_STATED PROBLEM_
Search the entries for the word "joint" and pull out each line that has it.

_DATA PROVIDED_
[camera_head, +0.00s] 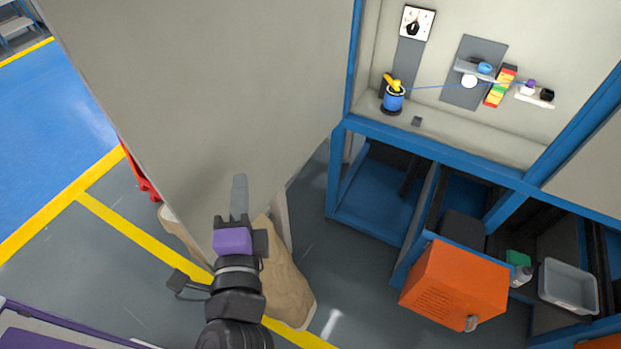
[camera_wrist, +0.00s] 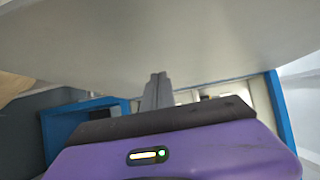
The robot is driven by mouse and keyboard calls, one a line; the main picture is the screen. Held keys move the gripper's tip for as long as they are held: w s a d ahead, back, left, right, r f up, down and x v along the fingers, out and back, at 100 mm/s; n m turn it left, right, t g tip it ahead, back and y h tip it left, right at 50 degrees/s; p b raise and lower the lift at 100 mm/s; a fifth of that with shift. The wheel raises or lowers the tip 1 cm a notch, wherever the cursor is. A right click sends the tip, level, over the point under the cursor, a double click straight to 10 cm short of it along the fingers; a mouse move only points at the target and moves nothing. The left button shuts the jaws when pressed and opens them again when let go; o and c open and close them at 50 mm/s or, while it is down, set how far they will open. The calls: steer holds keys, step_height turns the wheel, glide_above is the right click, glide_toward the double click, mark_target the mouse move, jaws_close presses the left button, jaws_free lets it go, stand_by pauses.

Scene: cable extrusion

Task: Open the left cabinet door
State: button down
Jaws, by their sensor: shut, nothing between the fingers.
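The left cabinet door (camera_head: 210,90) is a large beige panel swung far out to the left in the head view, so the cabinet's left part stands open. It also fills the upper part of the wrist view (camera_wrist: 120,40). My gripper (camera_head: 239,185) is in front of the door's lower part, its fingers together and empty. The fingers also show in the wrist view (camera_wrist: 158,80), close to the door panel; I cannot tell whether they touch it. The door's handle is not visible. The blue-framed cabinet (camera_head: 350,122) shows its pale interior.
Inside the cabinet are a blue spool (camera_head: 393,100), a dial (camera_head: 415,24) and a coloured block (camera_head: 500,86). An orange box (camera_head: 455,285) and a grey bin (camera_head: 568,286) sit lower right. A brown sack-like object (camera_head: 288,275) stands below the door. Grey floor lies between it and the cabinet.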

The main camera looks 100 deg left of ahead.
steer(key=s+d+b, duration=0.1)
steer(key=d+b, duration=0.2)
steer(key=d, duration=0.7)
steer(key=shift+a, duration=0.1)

...

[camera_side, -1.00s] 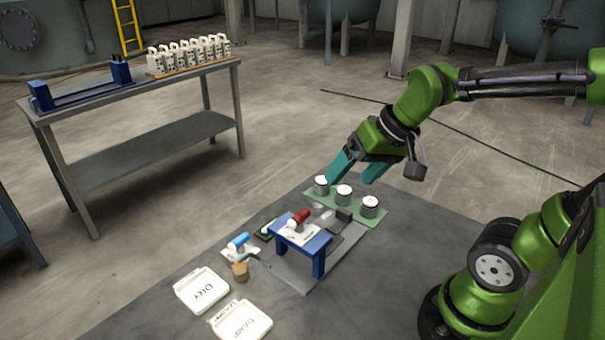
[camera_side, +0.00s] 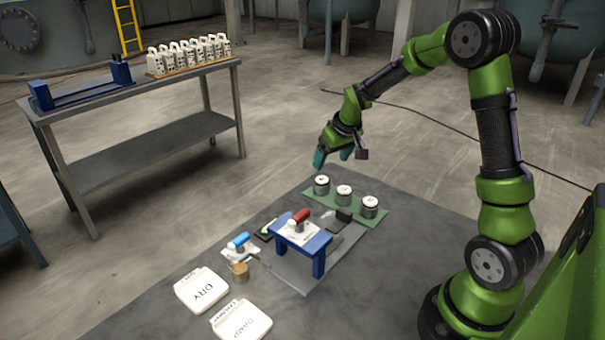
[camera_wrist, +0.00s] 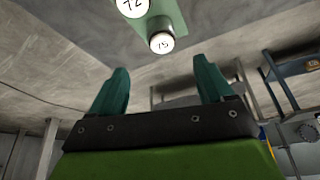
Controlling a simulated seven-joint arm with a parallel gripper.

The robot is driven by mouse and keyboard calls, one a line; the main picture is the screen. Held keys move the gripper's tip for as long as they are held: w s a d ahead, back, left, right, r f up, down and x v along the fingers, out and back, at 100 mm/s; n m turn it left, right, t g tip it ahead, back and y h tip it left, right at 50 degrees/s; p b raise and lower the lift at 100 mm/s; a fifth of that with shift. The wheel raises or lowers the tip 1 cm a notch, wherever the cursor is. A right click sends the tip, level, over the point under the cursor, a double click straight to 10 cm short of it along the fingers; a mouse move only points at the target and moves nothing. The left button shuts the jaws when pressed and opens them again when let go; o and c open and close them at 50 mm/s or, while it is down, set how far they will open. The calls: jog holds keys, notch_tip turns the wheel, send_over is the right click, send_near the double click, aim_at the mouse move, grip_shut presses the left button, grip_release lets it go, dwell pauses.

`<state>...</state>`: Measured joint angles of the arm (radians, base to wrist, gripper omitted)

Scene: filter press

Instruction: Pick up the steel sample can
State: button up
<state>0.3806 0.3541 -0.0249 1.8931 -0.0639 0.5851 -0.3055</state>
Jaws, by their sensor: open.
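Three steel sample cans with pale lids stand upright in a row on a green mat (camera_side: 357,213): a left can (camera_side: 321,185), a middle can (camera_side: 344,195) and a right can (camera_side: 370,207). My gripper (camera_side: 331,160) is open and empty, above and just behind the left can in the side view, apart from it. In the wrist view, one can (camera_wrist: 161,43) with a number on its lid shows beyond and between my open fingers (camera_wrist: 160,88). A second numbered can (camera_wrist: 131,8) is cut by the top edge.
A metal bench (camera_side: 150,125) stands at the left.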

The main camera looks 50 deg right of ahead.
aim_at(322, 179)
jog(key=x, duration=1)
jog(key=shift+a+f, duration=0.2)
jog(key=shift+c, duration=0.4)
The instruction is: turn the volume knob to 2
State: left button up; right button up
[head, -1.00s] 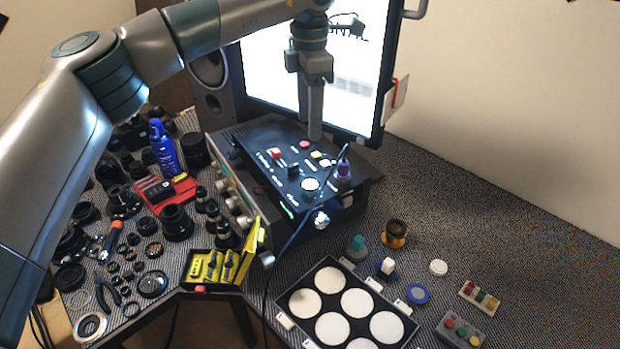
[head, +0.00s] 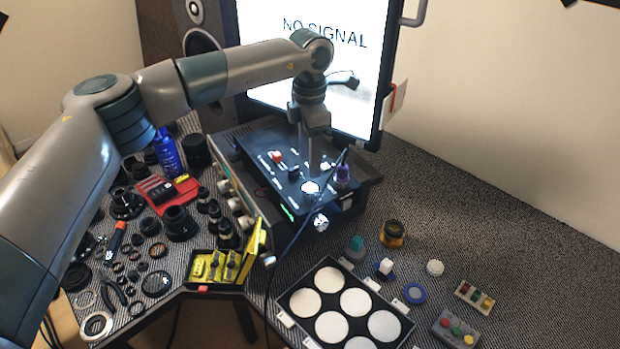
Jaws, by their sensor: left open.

_SOLUTION FOR THIS PROBLEM_
Controlling a simulated seven-joint arm with a parallel gripper.
`<state>...</state>`: Measured joint angles of the arm (radians, base to wrist, gripper omitted)

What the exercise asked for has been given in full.